Since Mr. Blair decided, for partisan reasons, to meddle with something that was not broken, reform of the House of Lords has remained on the back-burner as “unfinished business”.  Certainly, if you were  starting from scratch and creating a new legislature, you would not have invented a body of men and women made up on a hereditary basis of the heirs of the children of monarchs born on the wrong side of the blanket, some representatives of the Church of England,( the Lords Spiritual,) a few superannuated judges,( the Law Lords), former Members of the House of Commons “kicked upstairs”, retired Trades Unionists and Captains of Industry who may or may not have given generously of their funds to political parties  and the ageing great and the good from the armed services.
 
And yet it worked.  For all its faults and peculiarities and eccentricities and foundation upon privileges and divine rights the fact of the matter is that in terms of wisdom, expertise, quality of debate and value for money the old House of Hereditary and Life Peers did a good job as a reforming and revising chamber.
 
Rather like servicing a car, though, the trouble is that when you tinker with what is under the bonnet it often does not seem to function as well as it did before.  In its present state, with a significant number of remaining hereditary Peers, The Church, the Judiciary, the Military and Life Members, the show goes on but inevitably there are those who want to “finish the job”. By which they mean “kill it off”.
 
We now have, therefore, as a sop to “democracy” and in the wake of a failed AV vote, an attempt to create an elected second chamber.
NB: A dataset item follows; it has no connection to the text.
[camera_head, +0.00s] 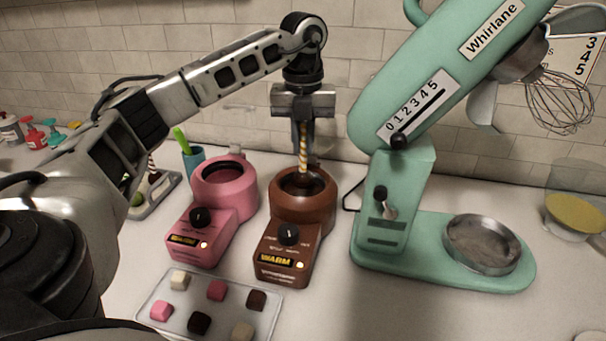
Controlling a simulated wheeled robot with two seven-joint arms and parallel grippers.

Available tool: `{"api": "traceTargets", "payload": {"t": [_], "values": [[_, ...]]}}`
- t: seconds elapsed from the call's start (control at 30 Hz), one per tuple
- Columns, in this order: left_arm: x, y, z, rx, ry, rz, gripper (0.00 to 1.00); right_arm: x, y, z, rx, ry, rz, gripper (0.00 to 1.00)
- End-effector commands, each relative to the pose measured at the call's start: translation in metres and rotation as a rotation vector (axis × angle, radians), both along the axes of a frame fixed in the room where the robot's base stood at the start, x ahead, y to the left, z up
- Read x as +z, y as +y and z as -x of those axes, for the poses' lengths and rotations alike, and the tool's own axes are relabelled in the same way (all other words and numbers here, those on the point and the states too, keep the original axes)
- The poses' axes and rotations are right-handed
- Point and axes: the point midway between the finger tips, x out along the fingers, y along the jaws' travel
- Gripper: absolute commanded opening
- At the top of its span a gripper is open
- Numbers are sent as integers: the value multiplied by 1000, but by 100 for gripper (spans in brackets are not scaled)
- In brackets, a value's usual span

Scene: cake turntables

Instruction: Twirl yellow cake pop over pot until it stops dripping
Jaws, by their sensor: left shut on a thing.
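My left gripper (303,146) points straight down above the brown melting pot (276,228). It is shut on the upright, yellow-striped stick of a cake pop (303,163). The lower end of the cake pop is at the pot's opening and looks dark against the chocolate. I cannot tell whether it touches the chocolate or hangs just above it, or whether it drips. The brown pot has a WARM label and a lit lamp. My right gripper is not in view.
A pink melting pot (213,210) stands just left of the brown one. A tray (230,313) of small coloured cubes lies in front. A large green mixer (402,205) stands close on the right. A teal cup (193,160) and a grey tray with cake pops are behind at left.

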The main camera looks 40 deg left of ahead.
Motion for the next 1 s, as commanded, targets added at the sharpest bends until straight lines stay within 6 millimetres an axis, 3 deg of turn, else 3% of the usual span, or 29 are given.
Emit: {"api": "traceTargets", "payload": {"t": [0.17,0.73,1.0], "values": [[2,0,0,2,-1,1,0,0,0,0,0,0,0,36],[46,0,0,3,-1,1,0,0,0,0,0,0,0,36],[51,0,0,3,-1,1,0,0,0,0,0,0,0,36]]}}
Almost but not quite.  Because the authors have lacked the courage to go the whole hog there will still be provision for 80% of 300 “senators” to be elected with the remaining 20% still “appointed independently”. Plus some Bishops from the Church of England.  These worthies, it is suggested, would be elected or placed for “ a single term of three parliaments”, which means fifteen years!  You begin to see, perhaps, why this proposal was given a summary thumbs down.
 
So let me try, once again, to suggest an alternative on the basis that to do nothing is not an option.
 
The Scots want a referendum. I would give them one but I want all citizens of the United Kingdom to have the right to vote. I suspect that the surprising result would be that we would cheerfully support Home Rule provided that the new nation was self-funded and paid for its own university fees and retirement care and other benefits currently funded by the English taxpayer.
 
We then abolish both the House of Lords and the House of Commons.  In their place we create an English parliament elected on a first-past-the-post ballot and sitting in the Commons chamber. There will also be Welsh and Northern Ireland and Scottish parliaments. This answers the “West Lothian” question
 
To serve the union of the United Kingdom, which I value highly, we elect a Senate of two members drawn from each of the Counties of the four nations.  This body would itself then elect the Prime Minister (the four national parliaments would each have a First Minister) and would take responsibility for macro-taxation, defence and foreign policy only. All other issues including Social Benefits, Education, Healthcare, Transport and so on would be dealt with locally and paid for out of national taxes. The monarch would, of course, remain as the hereditary Head of State for the whole of Great Britain and Northern Ireland.
 
Mad?  Unrealistic? No more so, surely, that what is on the table and, with a bit of finesse and fine-tuning I believe that we could have and eat the cake that we are prepared to pay for.